Materials provided:
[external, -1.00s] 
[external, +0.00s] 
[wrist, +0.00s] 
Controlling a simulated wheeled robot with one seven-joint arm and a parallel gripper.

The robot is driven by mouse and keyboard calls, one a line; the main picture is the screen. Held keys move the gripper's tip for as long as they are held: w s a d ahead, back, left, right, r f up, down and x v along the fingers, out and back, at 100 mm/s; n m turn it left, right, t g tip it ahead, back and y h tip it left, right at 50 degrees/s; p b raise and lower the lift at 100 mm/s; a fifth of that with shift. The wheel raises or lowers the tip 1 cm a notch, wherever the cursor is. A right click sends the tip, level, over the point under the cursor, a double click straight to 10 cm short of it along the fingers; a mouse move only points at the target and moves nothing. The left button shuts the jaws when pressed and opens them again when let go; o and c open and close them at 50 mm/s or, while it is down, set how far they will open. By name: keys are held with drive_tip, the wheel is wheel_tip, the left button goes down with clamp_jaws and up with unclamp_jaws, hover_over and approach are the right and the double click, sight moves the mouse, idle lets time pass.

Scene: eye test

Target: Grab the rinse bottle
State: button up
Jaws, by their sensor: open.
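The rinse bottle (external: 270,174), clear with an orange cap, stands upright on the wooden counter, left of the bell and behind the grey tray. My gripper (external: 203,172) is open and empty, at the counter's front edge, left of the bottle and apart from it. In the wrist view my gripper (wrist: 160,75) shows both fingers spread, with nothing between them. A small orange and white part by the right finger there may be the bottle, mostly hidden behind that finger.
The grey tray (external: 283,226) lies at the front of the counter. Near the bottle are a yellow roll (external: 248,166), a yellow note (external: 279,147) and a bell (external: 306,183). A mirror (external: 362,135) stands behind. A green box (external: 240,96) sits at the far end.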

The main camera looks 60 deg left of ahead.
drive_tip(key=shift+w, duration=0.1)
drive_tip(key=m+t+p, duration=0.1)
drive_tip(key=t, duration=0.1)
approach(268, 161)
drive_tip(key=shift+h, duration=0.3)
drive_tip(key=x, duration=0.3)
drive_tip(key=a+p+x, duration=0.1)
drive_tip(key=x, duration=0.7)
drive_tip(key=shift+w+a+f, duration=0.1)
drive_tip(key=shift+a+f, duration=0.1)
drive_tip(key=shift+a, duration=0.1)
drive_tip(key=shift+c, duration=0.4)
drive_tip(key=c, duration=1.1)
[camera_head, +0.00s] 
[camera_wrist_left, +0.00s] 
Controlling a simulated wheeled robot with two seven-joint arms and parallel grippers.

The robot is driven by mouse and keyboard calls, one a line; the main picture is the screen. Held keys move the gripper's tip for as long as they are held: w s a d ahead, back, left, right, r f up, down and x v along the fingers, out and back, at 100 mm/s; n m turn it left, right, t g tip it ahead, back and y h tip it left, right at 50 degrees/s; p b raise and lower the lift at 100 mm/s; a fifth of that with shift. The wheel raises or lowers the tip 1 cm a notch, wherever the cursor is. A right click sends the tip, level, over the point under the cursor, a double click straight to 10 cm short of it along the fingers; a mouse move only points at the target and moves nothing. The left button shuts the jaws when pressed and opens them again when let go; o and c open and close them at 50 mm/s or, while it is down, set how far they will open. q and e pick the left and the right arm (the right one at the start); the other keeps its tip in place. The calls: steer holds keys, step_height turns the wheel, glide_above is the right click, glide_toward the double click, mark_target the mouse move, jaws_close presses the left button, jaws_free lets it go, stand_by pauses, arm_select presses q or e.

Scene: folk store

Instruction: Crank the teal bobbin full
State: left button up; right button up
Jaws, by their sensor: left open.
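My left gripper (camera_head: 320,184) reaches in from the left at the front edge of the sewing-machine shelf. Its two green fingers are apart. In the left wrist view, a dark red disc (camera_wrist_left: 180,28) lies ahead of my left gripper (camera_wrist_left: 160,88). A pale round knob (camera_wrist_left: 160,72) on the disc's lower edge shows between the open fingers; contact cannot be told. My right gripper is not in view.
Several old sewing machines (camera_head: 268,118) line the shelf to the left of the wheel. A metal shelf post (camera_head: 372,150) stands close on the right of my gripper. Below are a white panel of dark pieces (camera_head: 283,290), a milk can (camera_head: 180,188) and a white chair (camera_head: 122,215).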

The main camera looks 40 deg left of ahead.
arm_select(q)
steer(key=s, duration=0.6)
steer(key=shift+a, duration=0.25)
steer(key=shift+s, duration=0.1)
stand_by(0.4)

Directions: Search the listing above for the string "seven". Copy every line that contains it.

Written answer:
Controlling a simulated wheeled robot with one seven-joint arm and a parallel gripper.
Controlling a simulated wheeled robot with two seven-joint arms and parallel grippers.

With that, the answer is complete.